Is SAFe Truly Agile?
The Scaled Agile Framework (SAFe), created by Dean Leffingwell, has garnered significant attention in the industry. Its popularity indicates a strong following of proponents who attest to its effectiveness, though it also has its share of critics. Opinions on SAFe vary, with some recognising its merits but urging careful and considered use, while others find it overly restrictive.
Recent Experience with Leading SAFe 4.0
Recently, the opportunity arose to take the Leading SAFe 4.0 classroom course. The following are reflections on various aspects of SAFe.
Positive Aspects
SAFe is commendable for its consideration of agility at the enterprise scale, accommodating multiple portfolios of initiatives and potentially thousands of people working towards common goals.
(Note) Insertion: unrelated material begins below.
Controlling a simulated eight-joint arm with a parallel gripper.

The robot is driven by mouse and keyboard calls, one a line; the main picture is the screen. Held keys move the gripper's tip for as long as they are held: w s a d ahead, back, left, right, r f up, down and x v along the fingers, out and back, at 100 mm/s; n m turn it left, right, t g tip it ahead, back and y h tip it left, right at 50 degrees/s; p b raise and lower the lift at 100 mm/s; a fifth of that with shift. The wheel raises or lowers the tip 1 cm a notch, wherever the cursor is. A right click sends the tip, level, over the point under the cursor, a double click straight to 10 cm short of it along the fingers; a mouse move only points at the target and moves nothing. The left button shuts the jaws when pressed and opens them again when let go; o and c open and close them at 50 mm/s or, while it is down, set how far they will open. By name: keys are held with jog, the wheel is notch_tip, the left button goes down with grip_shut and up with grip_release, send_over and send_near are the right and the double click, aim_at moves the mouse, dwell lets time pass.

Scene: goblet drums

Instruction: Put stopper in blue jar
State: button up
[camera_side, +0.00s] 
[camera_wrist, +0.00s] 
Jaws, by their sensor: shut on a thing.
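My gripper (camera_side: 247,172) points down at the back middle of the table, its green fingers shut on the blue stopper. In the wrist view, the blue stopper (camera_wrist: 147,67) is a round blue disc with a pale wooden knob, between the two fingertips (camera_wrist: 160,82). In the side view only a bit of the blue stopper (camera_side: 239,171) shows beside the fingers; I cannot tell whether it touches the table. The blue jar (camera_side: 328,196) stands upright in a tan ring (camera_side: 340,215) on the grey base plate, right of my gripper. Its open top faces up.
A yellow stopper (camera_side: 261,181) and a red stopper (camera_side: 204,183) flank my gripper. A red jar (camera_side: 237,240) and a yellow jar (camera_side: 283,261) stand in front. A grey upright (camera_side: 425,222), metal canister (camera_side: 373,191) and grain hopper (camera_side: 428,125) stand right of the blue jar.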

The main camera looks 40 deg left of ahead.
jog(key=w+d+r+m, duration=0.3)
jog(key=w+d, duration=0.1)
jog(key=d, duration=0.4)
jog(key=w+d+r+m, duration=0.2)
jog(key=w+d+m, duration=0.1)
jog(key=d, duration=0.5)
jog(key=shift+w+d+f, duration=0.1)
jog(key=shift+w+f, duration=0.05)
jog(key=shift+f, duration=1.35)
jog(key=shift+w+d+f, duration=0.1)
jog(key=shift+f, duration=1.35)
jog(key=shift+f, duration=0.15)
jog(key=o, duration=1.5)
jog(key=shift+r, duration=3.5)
It adopts a Lean perspective at the portfolio and value stream levels and encourages the development of an architectural roadmap to enhance business capabilities. The framework also provides a method for prioritising various types of work, drawing on the principles of Don Reinertsen. The shift towards lean-agile budgeting, as opposed to traditional project cost-accounting, is particularly praiseworthy.
Areas of Concern
While many opinions on SAFe can be found elsewhere, the following points outline specific concerns:
Agile Release Train (ART): The term Agile Release Train is somewhat misleading, as it primarily functions as a Planning Train. The cadence in SAFe focuses on planning alignment rather than release alignment, promoting the idea of releasing any time shippable solutions are ready and the organisation is prepared to receive them.
8 to 12 Week Planning Cadence: The PI (Program Increment) cycle aims to make waiting times predictable, limit batch sizes to a single interval, provide scheduled integration points, and control the introduction of new work. However, this approach implies that batch sizes are limited to what can be accomplished in 8 to 12 weeks. If demand for a new feature misses a PI planning day, it must wait for the next planning session, potentially delaying release by 10 to 24 weeks. This seems contrary to lean and agile principles.
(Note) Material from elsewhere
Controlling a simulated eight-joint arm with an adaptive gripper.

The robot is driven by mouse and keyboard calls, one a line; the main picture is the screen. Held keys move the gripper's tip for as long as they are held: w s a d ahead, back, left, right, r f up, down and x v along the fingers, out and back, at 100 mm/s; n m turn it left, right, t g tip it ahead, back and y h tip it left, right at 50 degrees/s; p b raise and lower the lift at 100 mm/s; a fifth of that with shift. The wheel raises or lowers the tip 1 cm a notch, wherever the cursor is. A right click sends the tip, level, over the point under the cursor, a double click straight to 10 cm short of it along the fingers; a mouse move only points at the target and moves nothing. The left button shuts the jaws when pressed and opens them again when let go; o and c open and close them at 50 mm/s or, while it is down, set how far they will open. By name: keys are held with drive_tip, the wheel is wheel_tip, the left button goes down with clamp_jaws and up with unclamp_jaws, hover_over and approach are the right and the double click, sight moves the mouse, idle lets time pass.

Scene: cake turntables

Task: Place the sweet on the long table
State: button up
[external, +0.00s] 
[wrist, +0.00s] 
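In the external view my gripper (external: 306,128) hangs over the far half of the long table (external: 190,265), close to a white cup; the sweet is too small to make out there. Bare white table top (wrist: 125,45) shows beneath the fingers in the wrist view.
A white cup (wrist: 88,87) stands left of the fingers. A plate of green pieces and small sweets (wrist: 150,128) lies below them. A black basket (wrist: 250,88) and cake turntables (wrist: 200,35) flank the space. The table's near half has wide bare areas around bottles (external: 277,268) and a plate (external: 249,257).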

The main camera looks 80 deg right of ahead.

Hierarchical Layers: SAFe's big picture identifies four hierarchical layers of agility, each with specific roles, backlogs, and terminology. The distinction between a Program and a Value Stream is that the latter involves more than one ART and considers the supplier in the value chain. While the Value Stream layer is appreciated, the Program layer appears redundant. Combining these layers might simplify the framework.
Extensive Meetings: Organisations operating at the Value Stream level, strictly following SAFe, engage in extensive planning meetings, including a half-day pre-planning meeting, two full days of planning with hundreds of participants, and an additional day for post-planning. This results in a substantial amount of time spent planning, not to mention the demos and retrospective meetings at all levels. Smaller, more frequent planning sessions could be more effective.
Innovation and Planning Iteration: The concept of an iteration specifically for innovation and planning, occurring every 8 to 12 weeks, seems flawed. Innovation should be a continuous process, not confined to a specific time frame. Additionally, planning right before two full days of planning seems excessive.
Business Objectives: While business objectives are essential, SAFe recommends identifying them and assigning values (1 to 10) only on the second day of PI planning, after drafting plans and identifying risks. This sequence appears counterintuitive and misaligned with agile principles.
Overall Impression
SAFe appears to prioritise predictability over agility. Despite references to Lean principles, Value Streams, and Cost of Delay, planning in 8-week cycles offers limited flexibility for change. It is often cited as a method to integrate Waterfall and Agile projects, which may not be an ideal goal.
The framework's detailed agendas for planning sessions do not address what to do when business priorities change mid-Increment, suggesting that changes must wait until the next PI.
However, it is not all negative. Case studies often involve organisations adopting agile through SAFe rather than scaling an already agile organisation, indicating its appeal to those accustomed to large-scale projects and programs valuing predictability. The Value Stream layer introduced in version 4.0 should perhaps have replaced the Program layer instead of adding to it, as the additional layer has introduced confusing terminology and bureaucracy.
In conclusion, while SAFe version 4.0 has made strides towards agility, it still retains elements of large-batch, project, and program thinking. Future versions, such as SAFe 6.0 or 7.0, may benefit from fully embracing Lean principles, more frequent and straightforward alignment and integration, and eliminating the terms project and program entirely.